▸ Aim
Show every line containing "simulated" by copying it.
· · · · ·
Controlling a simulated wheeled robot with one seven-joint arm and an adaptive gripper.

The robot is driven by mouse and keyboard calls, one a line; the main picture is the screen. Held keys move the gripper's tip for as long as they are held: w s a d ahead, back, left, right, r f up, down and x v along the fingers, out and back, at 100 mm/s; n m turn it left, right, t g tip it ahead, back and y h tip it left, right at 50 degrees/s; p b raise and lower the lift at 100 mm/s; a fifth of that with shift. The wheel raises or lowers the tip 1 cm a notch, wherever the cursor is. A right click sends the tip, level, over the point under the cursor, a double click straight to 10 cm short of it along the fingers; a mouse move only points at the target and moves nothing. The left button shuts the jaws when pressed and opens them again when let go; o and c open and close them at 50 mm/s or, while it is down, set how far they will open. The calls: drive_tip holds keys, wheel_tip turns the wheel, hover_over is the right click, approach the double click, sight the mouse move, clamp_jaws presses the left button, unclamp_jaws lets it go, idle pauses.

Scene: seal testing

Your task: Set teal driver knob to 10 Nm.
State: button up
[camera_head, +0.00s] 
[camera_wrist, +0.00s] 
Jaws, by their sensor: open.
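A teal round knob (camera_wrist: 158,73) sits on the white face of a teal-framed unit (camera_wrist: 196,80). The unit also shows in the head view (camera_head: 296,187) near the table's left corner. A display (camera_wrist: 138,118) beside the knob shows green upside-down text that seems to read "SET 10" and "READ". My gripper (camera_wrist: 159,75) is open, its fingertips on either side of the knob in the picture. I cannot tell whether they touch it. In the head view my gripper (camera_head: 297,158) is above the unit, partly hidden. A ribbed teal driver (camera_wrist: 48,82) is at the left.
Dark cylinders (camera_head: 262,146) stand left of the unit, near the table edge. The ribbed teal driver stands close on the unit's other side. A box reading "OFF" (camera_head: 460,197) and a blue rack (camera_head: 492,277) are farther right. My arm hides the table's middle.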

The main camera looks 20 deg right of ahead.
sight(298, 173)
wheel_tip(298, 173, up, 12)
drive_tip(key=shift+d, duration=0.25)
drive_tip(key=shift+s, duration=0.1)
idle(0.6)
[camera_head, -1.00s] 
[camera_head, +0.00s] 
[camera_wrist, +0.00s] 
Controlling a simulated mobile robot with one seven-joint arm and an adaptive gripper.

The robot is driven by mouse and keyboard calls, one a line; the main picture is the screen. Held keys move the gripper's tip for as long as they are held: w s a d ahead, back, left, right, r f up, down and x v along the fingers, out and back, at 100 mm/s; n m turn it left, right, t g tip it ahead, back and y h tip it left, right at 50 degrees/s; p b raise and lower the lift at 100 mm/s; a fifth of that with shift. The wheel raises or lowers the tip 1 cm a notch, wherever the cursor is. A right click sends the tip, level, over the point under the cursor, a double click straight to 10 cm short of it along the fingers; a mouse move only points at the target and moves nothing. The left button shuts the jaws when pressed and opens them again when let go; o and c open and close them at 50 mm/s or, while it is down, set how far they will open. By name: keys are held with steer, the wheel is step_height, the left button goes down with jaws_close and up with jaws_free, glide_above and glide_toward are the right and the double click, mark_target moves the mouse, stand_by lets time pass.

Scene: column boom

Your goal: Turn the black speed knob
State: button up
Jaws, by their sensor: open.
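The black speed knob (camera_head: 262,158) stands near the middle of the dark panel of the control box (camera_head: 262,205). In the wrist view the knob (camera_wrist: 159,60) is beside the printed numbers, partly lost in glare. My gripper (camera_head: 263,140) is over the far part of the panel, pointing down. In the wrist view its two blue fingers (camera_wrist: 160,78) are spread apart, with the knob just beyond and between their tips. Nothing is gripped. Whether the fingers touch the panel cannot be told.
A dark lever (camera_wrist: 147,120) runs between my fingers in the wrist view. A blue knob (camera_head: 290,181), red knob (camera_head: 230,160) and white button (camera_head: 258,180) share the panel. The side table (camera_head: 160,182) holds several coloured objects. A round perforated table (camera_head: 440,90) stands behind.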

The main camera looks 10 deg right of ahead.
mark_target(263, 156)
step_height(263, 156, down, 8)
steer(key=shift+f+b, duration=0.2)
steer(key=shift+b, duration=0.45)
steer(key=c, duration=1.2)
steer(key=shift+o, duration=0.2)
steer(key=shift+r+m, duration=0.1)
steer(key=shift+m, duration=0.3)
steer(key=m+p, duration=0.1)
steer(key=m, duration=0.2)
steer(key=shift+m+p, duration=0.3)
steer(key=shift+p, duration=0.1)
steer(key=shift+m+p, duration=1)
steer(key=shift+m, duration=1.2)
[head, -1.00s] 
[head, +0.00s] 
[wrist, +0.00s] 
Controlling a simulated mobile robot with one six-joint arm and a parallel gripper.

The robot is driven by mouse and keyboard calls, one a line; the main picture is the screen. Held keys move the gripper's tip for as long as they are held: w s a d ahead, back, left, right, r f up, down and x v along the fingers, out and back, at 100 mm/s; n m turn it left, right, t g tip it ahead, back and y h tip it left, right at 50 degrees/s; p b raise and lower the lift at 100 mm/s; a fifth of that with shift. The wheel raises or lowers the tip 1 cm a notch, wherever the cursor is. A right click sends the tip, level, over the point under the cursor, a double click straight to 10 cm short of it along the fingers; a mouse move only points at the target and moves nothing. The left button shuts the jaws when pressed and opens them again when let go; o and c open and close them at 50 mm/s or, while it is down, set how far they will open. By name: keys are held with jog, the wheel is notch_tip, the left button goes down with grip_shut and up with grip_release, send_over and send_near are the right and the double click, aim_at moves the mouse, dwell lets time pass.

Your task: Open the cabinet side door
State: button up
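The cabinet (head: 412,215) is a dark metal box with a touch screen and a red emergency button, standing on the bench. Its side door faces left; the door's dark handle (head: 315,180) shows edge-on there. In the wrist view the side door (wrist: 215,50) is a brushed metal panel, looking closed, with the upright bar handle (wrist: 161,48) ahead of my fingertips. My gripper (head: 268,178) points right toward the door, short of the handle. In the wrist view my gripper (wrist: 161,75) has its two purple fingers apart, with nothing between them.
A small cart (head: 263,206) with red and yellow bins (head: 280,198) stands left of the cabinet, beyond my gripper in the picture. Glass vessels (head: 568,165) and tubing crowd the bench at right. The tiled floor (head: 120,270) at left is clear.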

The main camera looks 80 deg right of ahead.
· · · · ·
▸ The reply
Controlling a simulated wheeled robot with one seven-joint arm and an adaptive gripper.
Controlling a simulated mobile robot with one seven-joint arm and an adaptive gripper.
Controlling a simulated mobile robot with one six-joint arm and a parallel gripper.

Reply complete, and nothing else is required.